It began when the media realized they COULD bring down a government, as they did with Nixon during Watergate, which came nowhere near the minimum requirements for impeachment.
Then, they began to realize that they had the power to influence public opinion, until finally, in 2008, they were able to install their own federal government, in Obama. The problem is that they see themselves as a part of the government, and as such will do anything to protect it, even if it means hiding not just incompetence and malfeasance, but HUGE and SERIOUS crimes from the public.
Mark
Disagree respectfully. This has not been an organic evolution within Western journalism, but an induced, organized rot introduced into Western high society, elite academia, and opinion-leadership journalism and infotainment professions by the Soviet intelligence services and the Communist International (COMINTERN) going all the way back to Feliks Dzherzhinsky and his Cheka. It will have been a Chekist who started the infamous Cambridge recruitment effort which eventually yielded the Philby Ring and put one of that ring next to the Queen herself (Anthony Blount).

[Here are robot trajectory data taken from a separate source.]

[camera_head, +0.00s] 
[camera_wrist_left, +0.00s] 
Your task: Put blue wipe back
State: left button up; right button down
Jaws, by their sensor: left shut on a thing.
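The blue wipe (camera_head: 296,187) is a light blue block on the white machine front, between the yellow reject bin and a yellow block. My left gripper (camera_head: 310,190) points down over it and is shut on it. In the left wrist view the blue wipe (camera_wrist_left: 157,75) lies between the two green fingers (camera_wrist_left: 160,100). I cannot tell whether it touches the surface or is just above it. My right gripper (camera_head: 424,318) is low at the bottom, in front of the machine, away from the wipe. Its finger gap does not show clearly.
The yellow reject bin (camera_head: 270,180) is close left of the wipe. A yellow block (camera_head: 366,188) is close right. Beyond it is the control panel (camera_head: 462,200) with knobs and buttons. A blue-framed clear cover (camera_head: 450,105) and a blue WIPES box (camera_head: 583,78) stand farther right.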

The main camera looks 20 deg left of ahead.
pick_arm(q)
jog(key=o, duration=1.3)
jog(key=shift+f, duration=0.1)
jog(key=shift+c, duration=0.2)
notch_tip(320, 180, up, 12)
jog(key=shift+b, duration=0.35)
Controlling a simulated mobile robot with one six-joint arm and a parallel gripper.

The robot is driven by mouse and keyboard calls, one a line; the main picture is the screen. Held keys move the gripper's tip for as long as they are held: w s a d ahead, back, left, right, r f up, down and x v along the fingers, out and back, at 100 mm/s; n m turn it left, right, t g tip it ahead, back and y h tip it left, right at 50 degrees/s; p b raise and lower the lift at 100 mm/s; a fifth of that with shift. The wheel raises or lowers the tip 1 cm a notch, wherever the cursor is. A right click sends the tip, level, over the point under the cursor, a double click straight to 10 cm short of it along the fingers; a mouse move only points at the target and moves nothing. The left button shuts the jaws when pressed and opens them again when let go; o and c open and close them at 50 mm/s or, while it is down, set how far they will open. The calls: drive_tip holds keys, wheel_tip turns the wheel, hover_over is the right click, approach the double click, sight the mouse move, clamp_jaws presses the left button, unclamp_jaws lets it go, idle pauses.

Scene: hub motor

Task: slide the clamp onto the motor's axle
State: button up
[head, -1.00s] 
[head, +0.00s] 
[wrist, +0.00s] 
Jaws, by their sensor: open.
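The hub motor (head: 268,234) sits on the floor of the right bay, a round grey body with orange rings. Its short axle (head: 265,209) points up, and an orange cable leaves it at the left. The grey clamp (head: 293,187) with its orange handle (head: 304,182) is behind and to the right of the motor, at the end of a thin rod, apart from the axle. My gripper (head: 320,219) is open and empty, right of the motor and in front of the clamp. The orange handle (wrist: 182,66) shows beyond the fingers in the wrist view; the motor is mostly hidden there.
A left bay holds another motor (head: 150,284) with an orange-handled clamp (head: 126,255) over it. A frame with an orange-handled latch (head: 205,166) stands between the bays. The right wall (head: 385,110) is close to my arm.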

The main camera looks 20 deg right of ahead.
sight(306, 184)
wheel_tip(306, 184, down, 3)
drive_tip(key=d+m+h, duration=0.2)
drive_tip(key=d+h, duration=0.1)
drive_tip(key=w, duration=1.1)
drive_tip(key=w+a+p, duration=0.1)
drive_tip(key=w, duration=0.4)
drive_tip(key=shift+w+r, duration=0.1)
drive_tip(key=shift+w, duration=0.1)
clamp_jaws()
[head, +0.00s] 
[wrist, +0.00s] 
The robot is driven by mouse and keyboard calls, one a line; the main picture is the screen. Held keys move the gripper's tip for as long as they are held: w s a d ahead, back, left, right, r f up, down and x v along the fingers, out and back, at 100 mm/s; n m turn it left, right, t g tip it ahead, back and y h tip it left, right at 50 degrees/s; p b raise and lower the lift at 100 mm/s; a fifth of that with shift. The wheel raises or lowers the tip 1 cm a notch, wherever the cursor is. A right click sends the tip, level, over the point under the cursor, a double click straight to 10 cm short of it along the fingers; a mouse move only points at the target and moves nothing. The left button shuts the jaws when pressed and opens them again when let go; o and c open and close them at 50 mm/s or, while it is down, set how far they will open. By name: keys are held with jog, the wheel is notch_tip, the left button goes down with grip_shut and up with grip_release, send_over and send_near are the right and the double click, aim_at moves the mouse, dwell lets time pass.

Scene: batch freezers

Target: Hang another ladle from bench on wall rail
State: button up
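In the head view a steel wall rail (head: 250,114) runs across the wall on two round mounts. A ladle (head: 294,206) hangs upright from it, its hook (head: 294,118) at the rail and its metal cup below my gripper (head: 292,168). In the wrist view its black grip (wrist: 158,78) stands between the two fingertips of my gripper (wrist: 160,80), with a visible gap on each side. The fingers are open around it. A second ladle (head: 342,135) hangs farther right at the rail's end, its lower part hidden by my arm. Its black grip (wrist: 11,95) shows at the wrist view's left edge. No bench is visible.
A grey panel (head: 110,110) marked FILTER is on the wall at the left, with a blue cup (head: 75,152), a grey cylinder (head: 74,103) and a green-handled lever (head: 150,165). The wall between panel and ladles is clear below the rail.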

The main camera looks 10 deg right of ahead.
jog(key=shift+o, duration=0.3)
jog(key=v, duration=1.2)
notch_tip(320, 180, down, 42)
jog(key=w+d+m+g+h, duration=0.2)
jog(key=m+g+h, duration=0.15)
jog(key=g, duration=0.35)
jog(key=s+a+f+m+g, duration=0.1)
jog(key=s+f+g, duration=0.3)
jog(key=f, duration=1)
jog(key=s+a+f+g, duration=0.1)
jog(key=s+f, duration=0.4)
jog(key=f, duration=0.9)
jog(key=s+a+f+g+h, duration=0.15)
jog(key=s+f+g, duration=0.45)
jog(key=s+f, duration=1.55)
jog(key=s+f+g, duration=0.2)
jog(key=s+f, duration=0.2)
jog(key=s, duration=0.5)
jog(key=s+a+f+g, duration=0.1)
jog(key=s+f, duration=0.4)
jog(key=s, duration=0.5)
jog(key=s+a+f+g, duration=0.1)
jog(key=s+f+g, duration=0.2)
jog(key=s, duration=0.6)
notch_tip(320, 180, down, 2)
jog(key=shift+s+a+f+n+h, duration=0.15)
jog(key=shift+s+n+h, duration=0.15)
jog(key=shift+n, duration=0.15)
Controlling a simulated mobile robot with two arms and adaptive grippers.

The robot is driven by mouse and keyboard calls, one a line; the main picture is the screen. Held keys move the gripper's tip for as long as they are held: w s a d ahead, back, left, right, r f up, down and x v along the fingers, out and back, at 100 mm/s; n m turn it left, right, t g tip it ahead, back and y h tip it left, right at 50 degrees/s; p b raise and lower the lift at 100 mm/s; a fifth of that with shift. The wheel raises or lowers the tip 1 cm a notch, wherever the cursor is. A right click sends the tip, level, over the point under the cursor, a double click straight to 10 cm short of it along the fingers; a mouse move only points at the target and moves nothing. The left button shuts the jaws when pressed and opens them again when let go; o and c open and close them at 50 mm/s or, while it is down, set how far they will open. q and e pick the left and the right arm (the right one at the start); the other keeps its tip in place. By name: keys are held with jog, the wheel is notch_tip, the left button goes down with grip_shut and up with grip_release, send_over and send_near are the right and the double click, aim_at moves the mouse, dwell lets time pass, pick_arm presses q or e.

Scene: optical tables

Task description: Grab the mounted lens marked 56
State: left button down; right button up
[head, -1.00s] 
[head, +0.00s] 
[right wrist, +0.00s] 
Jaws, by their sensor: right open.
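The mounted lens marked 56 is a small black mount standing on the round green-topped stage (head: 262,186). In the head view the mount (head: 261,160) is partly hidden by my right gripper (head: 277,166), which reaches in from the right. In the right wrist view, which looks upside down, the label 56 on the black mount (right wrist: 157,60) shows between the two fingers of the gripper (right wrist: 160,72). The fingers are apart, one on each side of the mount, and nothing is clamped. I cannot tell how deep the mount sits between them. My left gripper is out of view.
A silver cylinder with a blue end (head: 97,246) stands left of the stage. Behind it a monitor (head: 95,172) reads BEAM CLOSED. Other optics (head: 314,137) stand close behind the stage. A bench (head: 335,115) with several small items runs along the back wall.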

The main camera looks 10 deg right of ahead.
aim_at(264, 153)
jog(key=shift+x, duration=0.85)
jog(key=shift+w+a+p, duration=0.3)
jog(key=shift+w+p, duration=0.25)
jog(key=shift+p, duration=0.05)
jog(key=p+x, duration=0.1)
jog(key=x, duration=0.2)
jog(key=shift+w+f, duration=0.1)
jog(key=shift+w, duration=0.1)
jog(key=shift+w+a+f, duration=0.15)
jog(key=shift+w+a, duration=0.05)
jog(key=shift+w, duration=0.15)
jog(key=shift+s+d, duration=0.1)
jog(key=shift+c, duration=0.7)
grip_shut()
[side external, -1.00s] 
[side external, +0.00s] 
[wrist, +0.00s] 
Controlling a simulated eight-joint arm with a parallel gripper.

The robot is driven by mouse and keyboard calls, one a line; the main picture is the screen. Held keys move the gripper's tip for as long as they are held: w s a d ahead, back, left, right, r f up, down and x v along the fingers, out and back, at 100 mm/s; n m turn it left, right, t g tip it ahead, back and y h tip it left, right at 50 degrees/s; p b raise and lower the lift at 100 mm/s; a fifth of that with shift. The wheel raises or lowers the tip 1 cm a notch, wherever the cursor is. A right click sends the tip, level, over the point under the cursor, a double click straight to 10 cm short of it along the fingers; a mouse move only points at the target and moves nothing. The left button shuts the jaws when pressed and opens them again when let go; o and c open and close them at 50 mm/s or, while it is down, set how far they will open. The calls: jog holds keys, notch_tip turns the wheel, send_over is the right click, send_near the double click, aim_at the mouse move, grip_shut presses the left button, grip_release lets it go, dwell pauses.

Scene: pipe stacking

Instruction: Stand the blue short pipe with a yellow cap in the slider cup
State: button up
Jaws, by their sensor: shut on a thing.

In America, one of the first universities attacked was Columbia University, and another was Indiana University (home of Alfred Kinsey and his perverted phreak show). By the 1930's both campuses were known as Little Red Schoolhouses. Dzherzhinsky and his successsors also attacked Hollywood (Dalton Trumbo, Will Geer, and dozens of others) and tried to turn it into a closed shop of Red propagandists -- they were frustrated by Ronald Reagan, and the Red unionists were beaten by George Meany of the AFL-CIO and Walter Reuther of the UAW.s Unfortunately, no champion arose in education, journalism, or academia to confront them, and their career of destruction and disinformation (they invented that word -- dezinformatsiya in Russian) has been virtually unchecked.
Others will disagree, but I think the press and "media" have been in Soviet hands for a long, long time -- at least since the late 60's, when Vance Packard wrote about the emerging monochromatic commentariat in media.